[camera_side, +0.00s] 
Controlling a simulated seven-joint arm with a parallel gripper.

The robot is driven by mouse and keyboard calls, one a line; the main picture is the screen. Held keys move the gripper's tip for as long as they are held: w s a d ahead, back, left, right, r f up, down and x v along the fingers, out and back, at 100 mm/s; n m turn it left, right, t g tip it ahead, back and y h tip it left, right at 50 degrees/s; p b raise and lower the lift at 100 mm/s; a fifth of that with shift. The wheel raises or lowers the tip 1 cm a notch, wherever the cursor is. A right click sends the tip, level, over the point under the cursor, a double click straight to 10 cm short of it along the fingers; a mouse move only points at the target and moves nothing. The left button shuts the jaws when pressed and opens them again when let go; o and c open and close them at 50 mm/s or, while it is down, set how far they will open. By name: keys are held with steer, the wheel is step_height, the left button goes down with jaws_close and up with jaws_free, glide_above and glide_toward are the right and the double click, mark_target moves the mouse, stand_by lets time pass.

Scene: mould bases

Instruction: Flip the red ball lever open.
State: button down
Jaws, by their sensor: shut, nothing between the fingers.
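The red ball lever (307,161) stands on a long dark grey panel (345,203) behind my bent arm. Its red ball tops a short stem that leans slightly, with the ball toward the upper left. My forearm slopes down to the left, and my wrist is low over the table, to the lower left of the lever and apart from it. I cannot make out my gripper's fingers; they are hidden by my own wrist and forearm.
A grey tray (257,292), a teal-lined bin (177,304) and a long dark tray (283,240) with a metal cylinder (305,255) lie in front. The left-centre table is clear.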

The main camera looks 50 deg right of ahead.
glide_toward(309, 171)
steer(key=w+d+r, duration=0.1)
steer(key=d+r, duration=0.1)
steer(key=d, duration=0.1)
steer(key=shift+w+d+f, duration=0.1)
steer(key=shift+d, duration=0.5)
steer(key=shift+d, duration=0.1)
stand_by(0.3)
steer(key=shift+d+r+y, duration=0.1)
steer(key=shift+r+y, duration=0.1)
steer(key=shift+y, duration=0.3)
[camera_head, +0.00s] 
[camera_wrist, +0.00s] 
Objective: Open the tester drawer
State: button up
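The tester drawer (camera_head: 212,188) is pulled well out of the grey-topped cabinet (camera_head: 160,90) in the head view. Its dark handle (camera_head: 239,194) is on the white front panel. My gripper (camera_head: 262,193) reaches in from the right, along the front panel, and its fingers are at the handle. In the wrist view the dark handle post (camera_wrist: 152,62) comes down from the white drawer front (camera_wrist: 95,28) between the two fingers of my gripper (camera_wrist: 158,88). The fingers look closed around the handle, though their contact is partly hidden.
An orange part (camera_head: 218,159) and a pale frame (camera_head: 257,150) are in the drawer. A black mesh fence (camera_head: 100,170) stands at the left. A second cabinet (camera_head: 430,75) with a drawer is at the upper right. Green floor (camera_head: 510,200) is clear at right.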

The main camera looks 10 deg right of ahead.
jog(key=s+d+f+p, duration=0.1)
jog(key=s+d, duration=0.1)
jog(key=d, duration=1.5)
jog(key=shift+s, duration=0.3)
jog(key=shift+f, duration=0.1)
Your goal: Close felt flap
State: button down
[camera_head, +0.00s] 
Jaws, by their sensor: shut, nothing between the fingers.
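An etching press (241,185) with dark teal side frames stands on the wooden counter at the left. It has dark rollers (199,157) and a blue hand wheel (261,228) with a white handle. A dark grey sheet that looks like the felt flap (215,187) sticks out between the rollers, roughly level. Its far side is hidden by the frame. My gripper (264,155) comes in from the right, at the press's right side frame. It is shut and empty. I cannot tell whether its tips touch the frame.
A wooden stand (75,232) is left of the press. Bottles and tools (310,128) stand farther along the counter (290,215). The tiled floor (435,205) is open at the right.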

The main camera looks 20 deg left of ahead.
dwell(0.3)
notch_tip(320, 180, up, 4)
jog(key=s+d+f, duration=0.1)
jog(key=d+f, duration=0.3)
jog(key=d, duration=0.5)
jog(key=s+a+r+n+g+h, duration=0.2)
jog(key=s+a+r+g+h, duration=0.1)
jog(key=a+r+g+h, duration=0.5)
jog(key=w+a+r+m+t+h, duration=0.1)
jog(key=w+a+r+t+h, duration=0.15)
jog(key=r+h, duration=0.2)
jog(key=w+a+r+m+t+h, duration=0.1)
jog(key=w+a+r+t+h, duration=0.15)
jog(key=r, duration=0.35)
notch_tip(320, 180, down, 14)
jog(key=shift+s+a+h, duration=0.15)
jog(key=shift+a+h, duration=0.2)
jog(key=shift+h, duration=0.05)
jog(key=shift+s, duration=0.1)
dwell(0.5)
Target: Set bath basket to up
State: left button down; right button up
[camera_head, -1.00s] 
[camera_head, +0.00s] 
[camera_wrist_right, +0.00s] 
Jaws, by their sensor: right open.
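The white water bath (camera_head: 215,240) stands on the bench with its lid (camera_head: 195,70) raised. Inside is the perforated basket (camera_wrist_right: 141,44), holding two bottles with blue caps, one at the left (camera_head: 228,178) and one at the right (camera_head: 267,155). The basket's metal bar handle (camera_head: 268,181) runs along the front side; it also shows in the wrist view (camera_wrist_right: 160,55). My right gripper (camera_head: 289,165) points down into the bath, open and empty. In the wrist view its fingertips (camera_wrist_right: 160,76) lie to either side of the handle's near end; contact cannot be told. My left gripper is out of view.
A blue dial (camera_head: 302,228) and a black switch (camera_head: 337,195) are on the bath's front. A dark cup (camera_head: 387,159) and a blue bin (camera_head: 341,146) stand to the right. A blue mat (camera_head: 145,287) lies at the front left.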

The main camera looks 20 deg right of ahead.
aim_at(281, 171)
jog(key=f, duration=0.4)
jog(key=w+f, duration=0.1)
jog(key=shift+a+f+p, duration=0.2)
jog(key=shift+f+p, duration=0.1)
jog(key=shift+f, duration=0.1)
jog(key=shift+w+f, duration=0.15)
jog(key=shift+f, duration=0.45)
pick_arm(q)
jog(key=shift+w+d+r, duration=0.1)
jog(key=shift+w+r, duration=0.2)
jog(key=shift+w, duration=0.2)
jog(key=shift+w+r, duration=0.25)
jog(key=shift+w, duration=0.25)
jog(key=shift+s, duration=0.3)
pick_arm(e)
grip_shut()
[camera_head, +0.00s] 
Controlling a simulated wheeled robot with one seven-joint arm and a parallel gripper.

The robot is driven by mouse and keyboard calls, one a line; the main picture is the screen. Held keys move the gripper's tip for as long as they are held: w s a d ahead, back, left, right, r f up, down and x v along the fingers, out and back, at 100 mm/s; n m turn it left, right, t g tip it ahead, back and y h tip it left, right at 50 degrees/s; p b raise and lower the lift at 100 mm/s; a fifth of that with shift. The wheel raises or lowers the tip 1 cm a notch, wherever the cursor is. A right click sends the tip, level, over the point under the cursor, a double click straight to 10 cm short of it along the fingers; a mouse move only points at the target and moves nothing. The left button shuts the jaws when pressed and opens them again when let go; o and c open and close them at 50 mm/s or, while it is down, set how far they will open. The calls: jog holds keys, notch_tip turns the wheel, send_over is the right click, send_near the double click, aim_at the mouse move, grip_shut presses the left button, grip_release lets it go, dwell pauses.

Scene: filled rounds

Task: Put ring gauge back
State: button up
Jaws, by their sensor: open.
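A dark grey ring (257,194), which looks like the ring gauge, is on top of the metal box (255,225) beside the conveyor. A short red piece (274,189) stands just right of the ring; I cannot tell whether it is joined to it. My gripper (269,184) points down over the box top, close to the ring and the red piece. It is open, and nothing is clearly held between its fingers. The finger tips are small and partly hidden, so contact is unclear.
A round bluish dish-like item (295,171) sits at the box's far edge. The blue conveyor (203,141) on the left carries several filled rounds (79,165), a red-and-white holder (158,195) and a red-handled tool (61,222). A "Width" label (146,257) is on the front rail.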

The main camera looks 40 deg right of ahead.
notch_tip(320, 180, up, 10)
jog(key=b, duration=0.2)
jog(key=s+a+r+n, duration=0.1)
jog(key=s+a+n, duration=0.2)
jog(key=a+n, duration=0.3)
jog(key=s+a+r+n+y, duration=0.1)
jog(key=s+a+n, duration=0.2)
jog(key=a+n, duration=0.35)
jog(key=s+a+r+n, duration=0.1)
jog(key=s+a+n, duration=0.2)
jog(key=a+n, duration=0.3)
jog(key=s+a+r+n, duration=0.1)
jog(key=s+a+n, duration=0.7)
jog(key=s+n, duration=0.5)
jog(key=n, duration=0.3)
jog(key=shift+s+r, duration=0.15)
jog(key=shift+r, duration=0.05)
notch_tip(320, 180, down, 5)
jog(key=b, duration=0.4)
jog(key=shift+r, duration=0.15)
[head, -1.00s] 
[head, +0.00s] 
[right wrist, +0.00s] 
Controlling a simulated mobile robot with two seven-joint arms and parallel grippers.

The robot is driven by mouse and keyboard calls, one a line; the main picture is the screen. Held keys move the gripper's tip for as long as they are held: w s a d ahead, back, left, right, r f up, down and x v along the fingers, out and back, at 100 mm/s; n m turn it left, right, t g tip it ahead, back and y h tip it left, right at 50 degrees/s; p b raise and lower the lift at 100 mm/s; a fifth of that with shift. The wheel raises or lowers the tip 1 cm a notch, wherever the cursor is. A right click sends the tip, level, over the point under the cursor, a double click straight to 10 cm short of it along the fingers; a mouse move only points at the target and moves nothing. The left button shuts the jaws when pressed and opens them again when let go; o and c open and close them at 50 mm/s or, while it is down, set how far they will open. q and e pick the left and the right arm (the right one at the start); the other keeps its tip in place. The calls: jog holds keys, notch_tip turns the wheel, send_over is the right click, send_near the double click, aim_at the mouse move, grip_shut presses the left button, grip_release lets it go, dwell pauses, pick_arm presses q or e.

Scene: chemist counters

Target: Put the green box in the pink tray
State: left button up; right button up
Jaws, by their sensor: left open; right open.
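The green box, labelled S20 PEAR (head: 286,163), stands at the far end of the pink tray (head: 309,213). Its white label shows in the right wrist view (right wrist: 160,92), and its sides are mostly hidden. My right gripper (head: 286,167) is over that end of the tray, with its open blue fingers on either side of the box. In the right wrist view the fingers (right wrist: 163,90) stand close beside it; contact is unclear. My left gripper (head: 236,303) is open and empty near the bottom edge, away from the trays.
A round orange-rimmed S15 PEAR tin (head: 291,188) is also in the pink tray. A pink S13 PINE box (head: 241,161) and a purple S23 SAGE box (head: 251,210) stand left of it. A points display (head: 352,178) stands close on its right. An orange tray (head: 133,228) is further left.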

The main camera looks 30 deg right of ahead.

━━━━━━━━━━

- **Exercise prompt**
Go through the records and pull out each line that includes the word "simulated".

- **Result of this exercise**
Controlling a simulated seven-joint arm with a parallel gripper.
Controlling a simulated wheeled robot with one seven-joint arm and a parallel gripper.
Controlling a simulated mobile robot with two seven-joint arms and parallel grippers.

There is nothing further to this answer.